| Task to complete |
Will you write out the data exactly, excluding every picture?

———

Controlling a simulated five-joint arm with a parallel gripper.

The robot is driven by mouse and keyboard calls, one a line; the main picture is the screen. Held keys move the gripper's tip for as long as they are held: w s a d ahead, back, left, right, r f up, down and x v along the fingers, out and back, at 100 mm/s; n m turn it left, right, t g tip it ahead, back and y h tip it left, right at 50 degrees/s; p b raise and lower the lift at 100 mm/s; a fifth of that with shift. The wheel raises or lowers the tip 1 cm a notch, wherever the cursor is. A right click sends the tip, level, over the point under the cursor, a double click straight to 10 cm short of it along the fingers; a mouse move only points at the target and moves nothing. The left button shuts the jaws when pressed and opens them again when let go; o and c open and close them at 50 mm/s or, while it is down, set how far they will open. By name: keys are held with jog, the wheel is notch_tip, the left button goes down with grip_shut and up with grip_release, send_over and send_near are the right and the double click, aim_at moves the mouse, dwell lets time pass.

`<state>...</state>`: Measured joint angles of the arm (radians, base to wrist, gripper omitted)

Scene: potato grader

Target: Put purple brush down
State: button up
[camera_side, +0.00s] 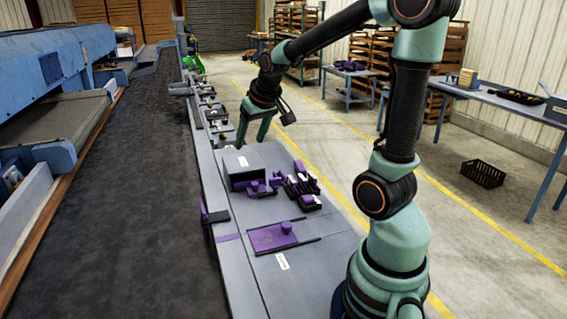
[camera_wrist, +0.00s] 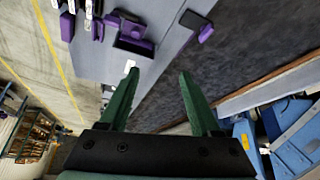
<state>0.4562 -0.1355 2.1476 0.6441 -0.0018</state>
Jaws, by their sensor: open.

———

| Solution below |
Controlling a simulated five-joint arm with a parallel gripper.

The robot is driven by mouse and keyboard calls, one a line; the main picture is the screen. Held keys move the gripper's tip for as long as they are held: w s a d ahead, back, left, right, r f up, down and x v along the fingers, out and back, at 100 mm/s; n m turn it left, right, t g tip it ahead, back and y h tip it left, right at 50 degrees/s; p b raise and lower the lift at 100 mm/s; a fifth of that with shift. The wheel raises or lowers the tip 1 cm a notch, wherever the cursor is. A right click sends the tip, level, over the point under the cursor, a double click straight to 10 cm short of it along the fingers; a mouse move only points at the target and moves nothing. The left button shuts the jaws when pressed and opens them again when let go; o and c open and close them at 50 mm/s or, while it is down, set how far they will open. By name: keys are held with jog, the wheel is notch_tip, the left button goes down with grip_shut and up with grip_release, send_over and send_near are the right and the double click, aim_at moves the mouse, dwell lets time pass.

`<state>...</state>`: Measured joint angles of the arm (radians, base to wrist, gripper omitted)

Scene: potato grader

Target: Put purple brush down
State: button up
[camera_side, +0.00s] 
[camera_wrist, +0.00s] 
<state>0.4562 -0.1355 2.1476 0.6441 -0.0018</state>
Jaws, by their sensor: open.

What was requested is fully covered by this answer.